Маятник качнулся, и этого нельзя было не заметить. Чуть больше пяти месяцев назад взятие турками Афин, казалось, положило конец надеждам греков; после Наварина независимость Греции стала бесспорным фактом.

 

События еще не закончились. Войска Ибрагима — примерно 24 000 человек — оставались на разоренном Пелопоннесе; они погрузились на египетские суда и вернулись в Александрию не ранее сентября 1828 г. Борьба продолжалась и за Коринфским заливом: от того, насколько далеко к северу смогут продвинуться греки, зависело, как будет велика территория их нового государства. Черч на западе и Дмитрий Ипсиланти на востоке неуклонно стремились вперед; первый достиг Арты, второй — Фермопил, напротив северной оконечности Эвбеи, хотя ему не удалось изгнать турок из самих Афин.

Тем временем наконец прибыл Каподистриа, чтобы занять пост президента. Он немедленно восстановил против себя революционных командиров, поскольку не пытался скрыть своего презрения к причине, по которой те не смогли объединиться, — к бесконечным ссорам и дрязгам в условиях, когда судьба страны висела на волоске. Но он работал по шестнадцать часов в сутки, чтобы восстановить страну, а его выдающаяся репутация за рубежом оказала решающий эффект в ходе дискуссий на Лондонской конференции, перед которой теперь стояла задача провести границы нового греческого государства. В сентябре 1828 г. послы трех союзных стран, аккредитованные в Константинополе, встретились на острове Порос для обсуждения этого вопроса и через три месяца сообщили свои рекомендации. Линия границы должна была пройти от Арты на западе до Волоса на востоке, включая острова Эвбея, Самос и, возможно, Крит.[335] Единственная проблема была связана с турками, которые наотрез отказались сесть за стол переговоров; они были вынуждены сделать это лишь в результате подписания Адрианопольского договора, которым завершилась русско-турецкая война в сентябре 1828 г. По его условиям турки дали окончательное согласие подчиниться любым решениям, которые в отношении Греции примут союзники. Наконец 3 февраля 1830 г. в Лондоне Греция была провозглашена независимым государством; гарантами ее суверенитета выступали Британия, Франция и Россия.

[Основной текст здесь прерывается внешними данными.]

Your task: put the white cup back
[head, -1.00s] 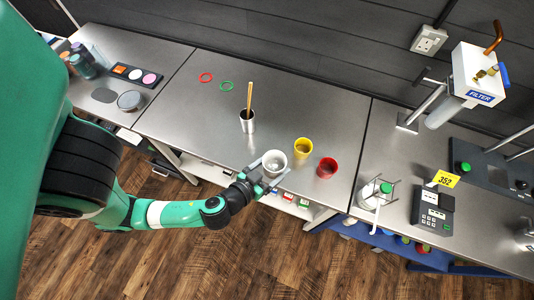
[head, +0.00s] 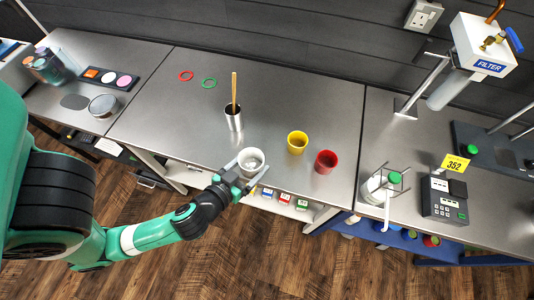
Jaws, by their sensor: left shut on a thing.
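The white cup (head: 251,160) is near the front edge of the middle steel table (head: 190,125), with its open top facing up. My left gripper (head: 246,170) is shut on the white cup, with a finger on each side of it. I cannot tell whether the cup touches the table or is just above it. A yellow cup (head: 297,142) and a red cup (head: 326,161) stand to its right, apart from it. My right gripper is out of view.
A metal beaker (head: 233,120) with a wooden stick stands behind the white cup. A red ring (head: 185,75) and a green ring (head: 209,83) lie at the back left. A wire stand with a green-capped bottle (head: 375,186) stands on the right table. The middle table's back right is clear.

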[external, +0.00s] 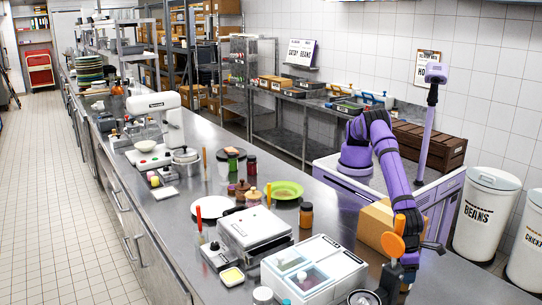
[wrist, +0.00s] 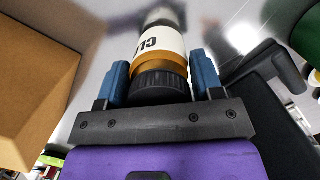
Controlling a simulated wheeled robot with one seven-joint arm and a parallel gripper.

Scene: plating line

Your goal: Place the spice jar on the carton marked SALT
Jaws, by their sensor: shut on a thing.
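In the wrist view my gripper (wrist: 161,80) is shut on a spice jar (wrist: 162,52). The jar has a black ribbed lid, an amber body and a white label whose visible letters read CL. The lid end is towards my palm, between the two blue fingers. In the external view my arm reaches down at the lower right, and the fingers and jar are hard to make out there. A plain brown carton (external: 375,222) stands behind my wrist in the external view. A carton face (wrist: 32,75) fills the left of the wrist view. No SALT marking is readable on it.
A white appliance (external: 315,270) stands left of my arm. Another amber jar (external: 306,216), a green plate (external: 286,190) and a flat grey-white appliance (external: 254,230) are farther along the steel counter. Dark objects (wrist: 270,90) lie at the right in the wrist view.

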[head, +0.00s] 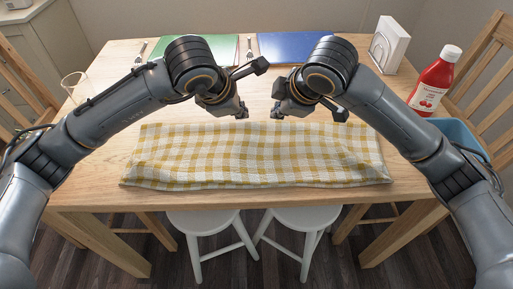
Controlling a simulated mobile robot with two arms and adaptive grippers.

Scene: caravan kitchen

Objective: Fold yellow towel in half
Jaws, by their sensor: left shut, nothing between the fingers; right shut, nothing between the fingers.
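The yellow and white checked towel (258,158) lies on the wooden table along its near edge, as a wide, short rectangle. It has soft wrinkles, and its left end reaches close to the front edge. The layers cannot be counted from here. My left gripper (243,114) is shut and empty, just beyond the towel's far edge, left of the middle. My right gripper (276,114) is shut and empty, close beside it on the right. Both look apart from the cloth. The arms hide parts of the table behind them.
A green mat (222,46) and a blue mat (290,46) lie at the back with cutlery. A glass (76,88) stands left. A white napkin holder (389,45) and red bottle (433,85) stand right. A blue bin (462,134) and chairs flank the table; two white stools (203,222) stand below.

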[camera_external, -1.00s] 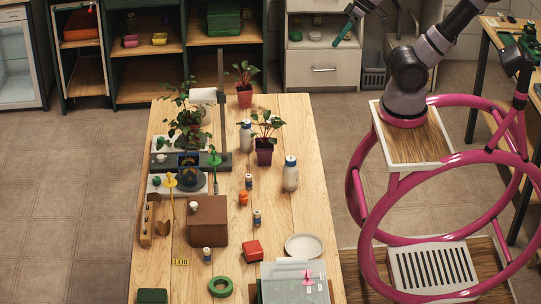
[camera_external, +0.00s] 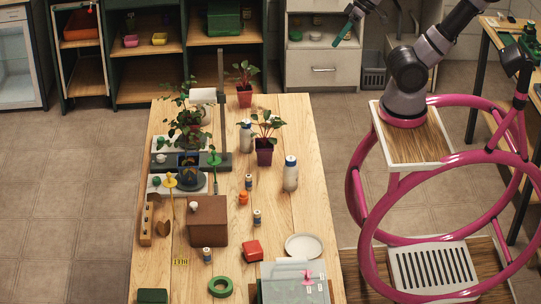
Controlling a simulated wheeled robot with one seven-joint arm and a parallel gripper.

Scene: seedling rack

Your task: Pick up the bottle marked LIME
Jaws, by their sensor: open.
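Several bottles stand upright on the wooden table. Three are small dark ones with pale bands: one near the middle (camera_external: 249,182), one a little nearer (camera_external: 257,217), and one at the front left (camera_external: 207,255). No lettering is legible, so I cannot tell which is marked LIME. My gripper (camera_external: 344,27) is open at the top of the picture, beyond the table's far right corner and far from the bottles.
A brown box (camera_external: 208,222), an orange jar (camera_external: 243,198), a red box (camera_external: 252,248), a white plate (camera_external: 304,246) and green tape (camera_external: 220,287) crowd the near half of the table. Potted plants (camera_external: 264,151) stand farther back. The right edge strip (camera_external: 312,200) is clear.

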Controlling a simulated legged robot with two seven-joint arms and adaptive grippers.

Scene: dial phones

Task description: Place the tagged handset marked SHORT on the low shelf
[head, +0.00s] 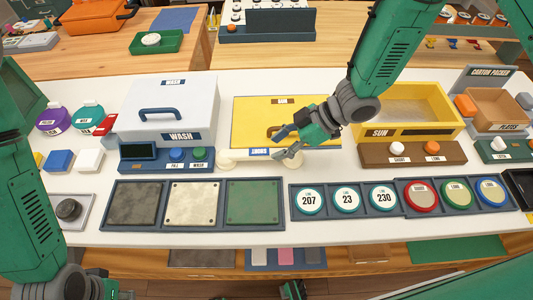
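A cream handset (232,157) lies across the white table in front of a yellow panel. A small dark tag (259,152) with light lettering is on its middle; the lettering is too small to read surely. My right gripper (280,143) is just above the handset's right half, its two dark fingers spread apart with nothing seen between them. Whether a fingertip touches the handset I cannot tell. A low wooden shelf (345,270) shows below the table's front edge. My left arm hangs at the left; its gripper (108,288) is partly cut off at the bottom edge.
A white WASH box (168,100) stands left of the handset, a yellow SUN bin (405,105) right. Dark trays with colored squares (255,203) and round dials (347,199) line the front. The low shelf carries a blue mat (310,259) and a green mat (460,249).

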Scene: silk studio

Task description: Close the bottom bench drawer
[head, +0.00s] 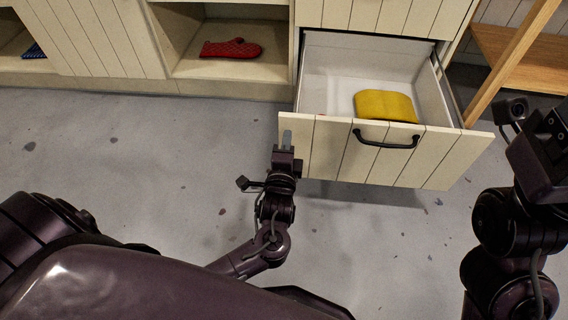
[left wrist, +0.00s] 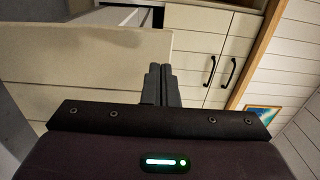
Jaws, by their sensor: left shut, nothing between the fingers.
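The bottom bench drawer (head: 455,158) stands pulled out, with a cream plank front and a black handle (head: 386,139). A yellow folded item (head: 386,106) lies inside it. My left gripper (head: 286,142) is shut and empty, at the left end of the drawer front. In the left wrist view its fingers (left wrist: 161,86) are together, close to the pale drawer front (left wrist: 90,58); I cannot tell whether they touch it. My right arm shows at the right edge of the head view, but its fingertips are not clearly visible.
A red oven mitt (head: 231,48) lies in an open bench compartment to the left. A wooden shelf frame (head: 512,58) stands close to the drawer's right side. The grey floor (head: 120,150) left of the drawer is clear.

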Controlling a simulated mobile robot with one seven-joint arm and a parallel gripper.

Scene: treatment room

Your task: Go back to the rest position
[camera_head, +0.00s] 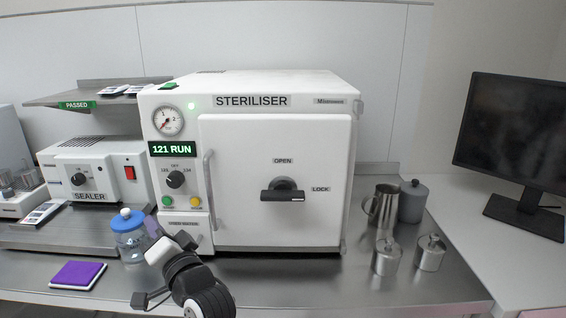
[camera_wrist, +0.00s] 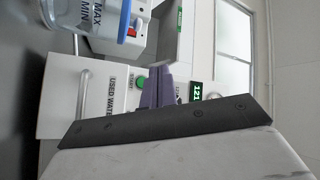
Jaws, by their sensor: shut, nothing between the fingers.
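My gripper (camera_head: 152,228) is in front of the lower left of the steriliser (camera_head: 230,90), behind or beside the blue-lidded water jar (camera_head: 130,240) as seen in the head view. Its purple fingers (camera_wrist: 157,88) are shut with nothing between them. In the wrist view they overlap the control panel near the green button (camera_wrist: 141,82); I cannot tell whether they touch it. The steriliser door (camera_head: 240,150) is closed, its black handle (camera_head: 285,194) lying horizontal towards LOCK.
A sealer (camera_head: 95,165) stands at the left under a shelf (camera_head: 75,98). A purple pad (camera_head: 78,274) lies at the front left. A metal jug (camera_head: 382,207), a grey canister (camera_head: 412,201) and two small steel pots (camera_head: 386,257) stand right of the steriliser. A monitor (camera_head: 515,140) is far right.

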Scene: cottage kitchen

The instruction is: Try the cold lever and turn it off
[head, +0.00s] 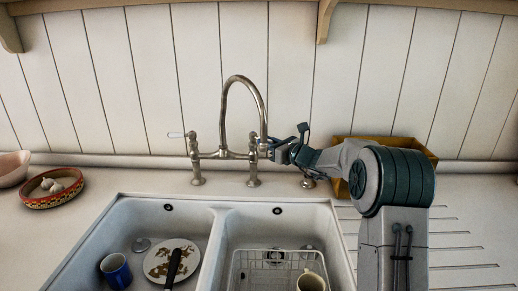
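A bridge tap (244,85) with a tall curved spout stands behind the double sink. Its left lever (176,134) has a white handle and points out to the left. My gripper (272,150) is at the right side of the tap, at the height of the bridge, close to or touching the right valve. The right lever is hidden behind my gripper and wrist. I cannot tell whether the fingers are open or shut. No hot or cold mark is legible on either lever. I see no water stream below the spout.
The left basin (135,215) holds a blue mug (116,270) and a dirty plate (158,262). The right basin (235,220) holds a wire rack (262,258) and a cream mug (311,281). A wooden box (425,151) stands behind my arm. A patterned bowl (45,200) sits left.

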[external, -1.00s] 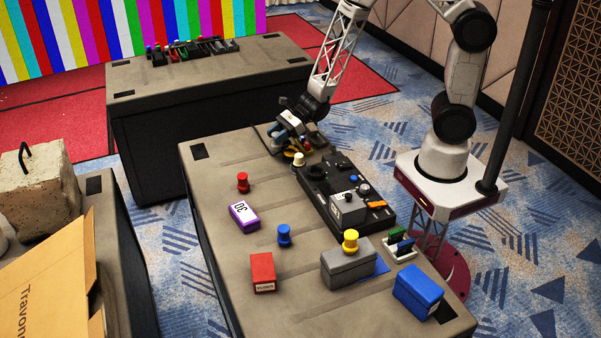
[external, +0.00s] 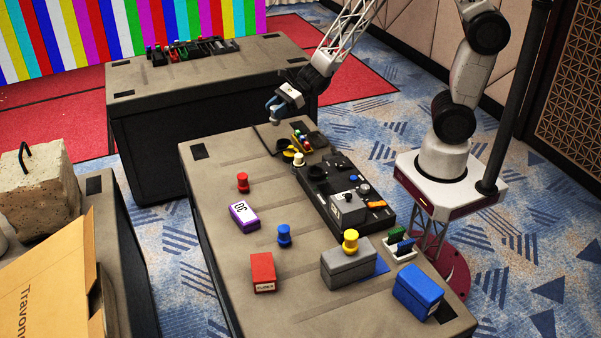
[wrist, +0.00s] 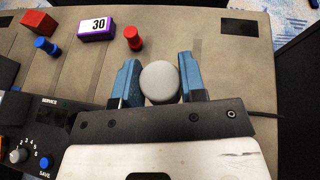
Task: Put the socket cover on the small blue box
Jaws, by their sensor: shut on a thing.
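My gripper (external: 275,112) is raised above the far end of the table. In the wrist view its blue fingers (wrist: 152,82) are closed on the sides of a round, light grey piece (wrist: 160,83), which looks like the socket cover. The piece is hard to make out in the external view. The blue box (external: 418,292) sits at the near right corner of the table, far from my gripper. It is not visible in the wrist view.
A black control console (external: 345,195) stands along the table's right side. A grey box with a yellow knob (external: 348,267), a red box (external: 262,272), a purple box marked 30 (external: 244,214), red and blue pegs stand nearby. The table's left far area is clear.

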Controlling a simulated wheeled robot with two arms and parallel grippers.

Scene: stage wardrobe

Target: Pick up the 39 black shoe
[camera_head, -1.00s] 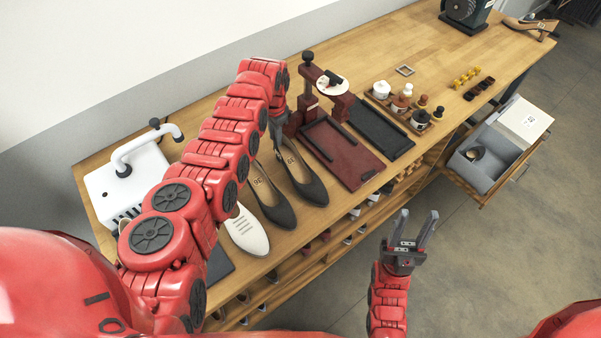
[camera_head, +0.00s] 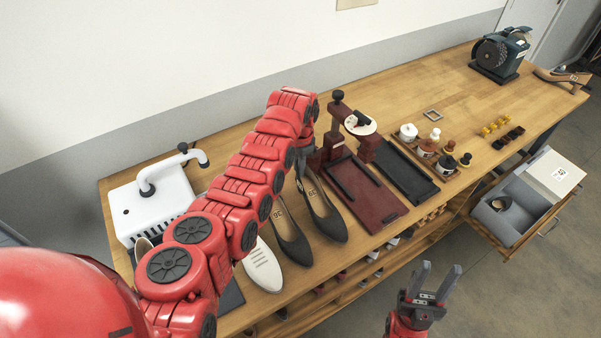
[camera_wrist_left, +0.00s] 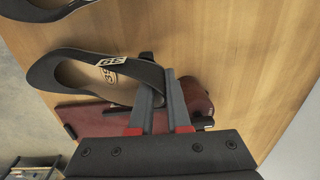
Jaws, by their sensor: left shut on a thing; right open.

Прошло еще несколько лет, прежде чем в Грецию вернулся мир. 9 октября 1831 г. Каподистриа погиб от рук убийцы, и в стране вновь воцарилась смута. Но в июле 1832 г. турки окончательно утвердили границу по линии Арта — Волос (хотя и не отдали острова Самос и Крит), и Греция стала суверенным государством. Даже после этого, однако, полной самостоятельности она не получила. Западные державы решили, что она должна стать монархией, и выбрали в качестве короля семнадцатилетнего принца Отто Виттельсбаха, сына Людвига I Баварского. Утром 6 февраля 1833 г. он прибыл в Навплию, и все восторженно приветствовали его.

Давняя мечта Греции наконец стала реальностью, но ее беды продолжались.

 

Глава XXVI


Дата добавления: 2018-09-22; просмотров: 186; Мы поможем в написании вашей работы!

Поделиться с друзьями:






Мы поможем в написании ваших работ!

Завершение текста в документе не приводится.